In the Frame for February 2014: Elise Pacquette’s ‘Eating the Heart Out’
Bethlem’s new Museum of the Mind will provide extended exhibition space for a number of artworks hitherto consigned to storage. Amongst the hidden gems awaiting display, is Eating the Heart Out by Elise Pacquette (née Warriner). This painting may be variously considered as companion piece and counterpoint to The Anger Within and Protecting the Heart, two works more familiar to Museum visitors. All three of these large (100 x 78 cm) oil and pencil canvases were created in 1993 during Pacquette’s final year at art school, and together permit vivid and unsettling glimpses into her prior eleven-year struggle with anorexia nervosa.
The paintings convey Pacquette’s intense isolation, alongside the illusory, paradoxical, security of an illness that inhibits – indeed prohibits – the sufferer from accepting the very support that their physical debilitation may command. In the current image, the introspection and obsessions characteristic of anorexia are depicted as cannibalising the heart, thereby symbolising feelings and relationships often sacrificed to the disorder. Behind an unyielding facade of calm and autonomy, internalised rage and recrimination offer a substitute, self-destructive fuel; the body gradually becoming a receptacle for that which cannot be otherwise expressed.

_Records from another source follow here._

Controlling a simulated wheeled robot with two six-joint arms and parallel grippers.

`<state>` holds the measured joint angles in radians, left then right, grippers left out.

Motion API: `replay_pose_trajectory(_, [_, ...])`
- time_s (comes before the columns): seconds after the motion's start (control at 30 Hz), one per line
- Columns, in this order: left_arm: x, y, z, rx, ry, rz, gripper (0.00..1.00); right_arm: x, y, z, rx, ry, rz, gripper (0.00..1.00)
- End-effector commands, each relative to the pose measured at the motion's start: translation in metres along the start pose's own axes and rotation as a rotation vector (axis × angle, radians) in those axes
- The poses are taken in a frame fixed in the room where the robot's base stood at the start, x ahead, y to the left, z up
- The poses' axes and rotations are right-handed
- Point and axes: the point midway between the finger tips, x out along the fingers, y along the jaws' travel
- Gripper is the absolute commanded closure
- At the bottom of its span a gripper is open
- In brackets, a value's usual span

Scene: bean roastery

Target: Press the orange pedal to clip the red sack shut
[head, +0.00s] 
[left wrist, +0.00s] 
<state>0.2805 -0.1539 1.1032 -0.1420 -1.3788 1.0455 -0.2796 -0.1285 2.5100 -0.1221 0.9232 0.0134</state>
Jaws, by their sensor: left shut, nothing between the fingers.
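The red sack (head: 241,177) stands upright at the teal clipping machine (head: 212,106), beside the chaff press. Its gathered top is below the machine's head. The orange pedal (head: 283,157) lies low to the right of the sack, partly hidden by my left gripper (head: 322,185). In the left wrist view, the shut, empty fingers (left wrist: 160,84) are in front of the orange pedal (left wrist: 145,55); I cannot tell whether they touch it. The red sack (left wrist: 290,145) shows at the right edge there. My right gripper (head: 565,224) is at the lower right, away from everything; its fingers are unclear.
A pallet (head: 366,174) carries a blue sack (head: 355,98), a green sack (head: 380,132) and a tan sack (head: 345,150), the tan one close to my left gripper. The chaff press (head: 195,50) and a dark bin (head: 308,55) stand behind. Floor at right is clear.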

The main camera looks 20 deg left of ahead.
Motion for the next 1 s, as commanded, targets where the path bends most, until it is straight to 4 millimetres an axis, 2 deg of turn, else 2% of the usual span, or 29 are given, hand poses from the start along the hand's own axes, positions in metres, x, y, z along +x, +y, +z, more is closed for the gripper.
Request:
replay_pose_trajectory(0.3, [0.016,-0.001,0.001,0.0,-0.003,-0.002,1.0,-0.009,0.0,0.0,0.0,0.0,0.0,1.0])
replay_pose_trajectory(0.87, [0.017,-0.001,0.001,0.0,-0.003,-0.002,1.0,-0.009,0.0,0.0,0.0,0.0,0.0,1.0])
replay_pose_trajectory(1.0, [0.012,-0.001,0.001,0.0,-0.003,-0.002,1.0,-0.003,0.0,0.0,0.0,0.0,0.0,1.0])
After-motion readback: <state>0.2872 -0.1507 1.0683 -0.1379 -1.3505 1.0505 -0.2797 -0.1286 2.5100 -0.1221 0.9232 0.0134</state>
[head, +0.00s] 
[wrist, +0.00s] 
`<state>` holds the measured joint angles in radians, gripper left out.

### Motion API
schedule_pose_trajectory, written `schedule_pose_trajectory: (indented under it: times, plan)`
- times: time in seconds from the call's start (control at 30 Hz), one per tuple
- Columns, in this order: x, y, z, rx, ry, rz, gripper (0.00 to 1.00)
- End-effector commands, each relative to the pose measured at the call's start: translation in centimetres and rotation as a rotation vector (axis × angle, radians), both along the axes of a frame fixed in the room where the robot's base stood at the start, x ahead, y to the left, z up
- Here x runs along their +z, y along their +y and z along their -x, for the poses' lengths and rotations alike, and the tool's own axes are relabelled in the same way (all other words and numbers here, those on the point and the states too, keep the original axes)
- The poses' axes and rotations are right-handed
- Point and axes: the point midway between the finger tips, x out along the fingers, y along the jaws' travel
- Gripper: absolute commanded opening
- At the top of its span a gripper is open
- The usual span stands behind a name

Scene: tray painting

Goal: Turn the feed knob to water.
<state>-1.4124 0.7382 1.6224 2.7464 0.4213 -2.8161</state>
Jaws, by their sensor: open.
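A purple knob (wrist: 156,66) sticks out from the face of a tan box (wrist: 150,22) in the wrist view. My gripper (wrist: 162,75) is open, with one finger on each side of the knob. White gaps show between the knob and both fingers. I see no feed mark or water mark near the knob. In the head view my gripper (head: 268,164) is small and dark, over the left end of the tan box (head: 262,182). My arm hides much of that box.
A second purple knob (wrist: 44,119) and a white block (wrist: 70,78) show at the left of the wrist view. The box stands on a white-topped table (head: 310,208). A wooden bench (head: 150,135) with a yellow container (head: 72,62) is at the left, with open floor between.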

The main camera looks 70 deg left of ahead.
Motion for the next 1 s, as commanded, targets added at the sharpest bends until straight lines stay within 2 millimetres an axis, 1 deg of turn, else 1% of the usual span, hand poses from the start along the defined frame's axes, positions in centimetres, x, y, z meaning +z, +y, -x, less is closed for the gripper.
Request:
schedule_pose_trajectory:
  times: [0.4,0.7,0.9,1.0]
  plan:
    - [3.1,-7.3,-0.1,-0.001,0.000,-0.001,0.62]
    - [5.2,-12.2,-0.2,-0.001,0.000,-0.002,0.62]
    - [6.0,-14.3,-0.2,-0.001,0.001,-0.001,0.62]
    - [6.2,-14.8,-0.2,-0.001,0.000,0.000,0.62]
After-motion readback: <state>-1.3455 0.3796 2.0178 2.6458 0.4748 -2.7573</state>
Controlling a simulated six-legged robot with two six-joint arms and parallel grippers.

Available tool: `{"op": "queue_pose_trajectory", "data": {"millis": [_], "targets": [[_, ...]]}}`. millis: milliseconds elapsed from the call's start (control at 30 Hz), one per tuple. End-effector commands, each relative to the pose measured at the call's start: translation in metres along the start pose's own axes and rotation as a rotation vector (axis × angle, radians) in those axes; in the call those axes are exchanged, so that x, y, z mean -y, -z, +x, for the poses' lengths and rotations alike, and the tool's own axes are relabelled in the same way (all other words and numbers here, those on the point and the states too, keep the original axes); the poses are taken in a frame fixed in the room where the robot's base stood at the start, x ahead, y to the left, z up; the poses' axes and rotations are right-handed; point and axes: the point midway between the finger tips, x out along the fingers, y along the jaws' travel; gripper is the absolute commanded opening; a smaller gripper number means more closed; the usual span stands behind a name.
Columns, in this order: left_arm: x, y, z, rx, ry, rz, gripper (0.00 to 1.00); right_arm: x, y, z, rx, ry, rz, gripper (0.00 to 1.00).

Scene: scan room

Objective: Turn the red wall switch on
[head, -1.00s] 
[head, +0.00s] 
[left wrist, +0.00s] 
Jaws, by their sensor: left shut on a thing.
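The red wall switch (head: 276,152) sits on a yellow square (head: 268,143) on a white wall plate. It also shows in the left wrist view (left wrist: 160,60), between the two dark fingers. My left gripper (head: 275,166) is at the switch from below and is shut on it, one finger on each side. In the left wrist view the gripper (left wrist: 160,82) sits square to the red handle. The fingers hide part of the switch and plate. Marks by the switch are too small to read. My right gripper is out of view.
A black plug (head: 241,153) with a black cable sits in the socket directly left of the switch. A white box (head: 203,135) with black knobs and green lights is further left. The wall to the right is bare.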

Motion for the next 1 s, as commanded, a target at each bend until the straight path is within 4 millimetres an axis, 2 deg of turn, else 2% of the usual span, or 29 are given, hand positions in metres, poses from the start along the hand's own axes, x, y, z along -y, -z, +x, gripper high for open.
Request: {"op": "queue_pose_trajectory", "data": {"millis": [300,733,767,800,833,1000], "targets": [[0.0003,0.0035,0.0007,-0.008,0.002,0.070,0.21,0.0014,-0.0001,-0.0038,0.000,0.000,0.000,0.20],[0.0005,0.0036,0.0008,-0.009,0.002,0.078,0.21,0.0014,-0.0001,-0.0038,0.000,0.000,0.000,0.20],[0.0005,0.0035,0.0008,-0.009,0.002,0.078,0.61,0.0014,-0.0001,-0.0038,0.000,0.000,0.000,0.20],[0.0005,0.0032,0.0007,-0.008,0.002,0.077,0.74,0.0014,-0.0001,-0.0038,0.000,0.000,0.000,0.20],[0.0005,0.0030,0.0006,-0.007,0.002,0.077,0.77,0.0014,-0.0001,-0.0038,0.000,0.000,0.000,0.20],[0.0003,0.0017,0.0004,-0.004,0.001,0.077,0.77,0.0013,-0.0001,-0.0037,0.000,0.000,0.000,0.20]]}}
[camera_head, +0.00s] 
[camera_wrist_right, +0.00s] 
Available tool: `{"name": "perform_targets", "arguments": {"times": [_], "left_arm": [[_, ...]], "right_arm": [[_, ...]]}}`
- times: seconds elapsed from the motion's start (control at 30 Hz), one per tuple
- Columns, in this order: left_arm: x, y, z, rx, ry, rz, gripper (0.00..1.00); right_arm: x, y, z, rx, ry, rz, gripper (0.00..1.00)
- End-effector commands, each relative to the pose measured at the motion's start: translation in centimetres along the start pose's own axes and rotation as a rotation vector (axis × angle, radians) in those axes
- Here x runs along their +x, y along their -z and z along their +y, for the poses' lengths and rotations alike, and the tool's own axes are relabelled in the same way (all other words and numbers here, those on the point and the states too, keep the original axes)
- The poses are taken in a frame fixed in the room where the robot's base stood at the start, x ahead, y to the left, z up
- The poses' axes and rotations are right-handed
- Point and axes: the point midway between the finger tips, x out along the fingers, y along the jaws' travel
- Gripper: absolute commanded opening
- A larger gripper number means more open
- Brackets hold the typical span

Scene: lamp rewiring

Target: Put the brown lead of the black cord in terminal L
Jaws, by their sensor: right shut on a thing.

Pacquette has previously reflected on the inner turmoil she experienced at the height of her illness, and how her anger served both as ‘a tool against other people’ and a veil for her ‘fear, frustration and loneliness’.[1] The artist has since made a full recovery, and her paintings represent a powerful creative legacy and an important emotional conduit in her personal journey back to mental health.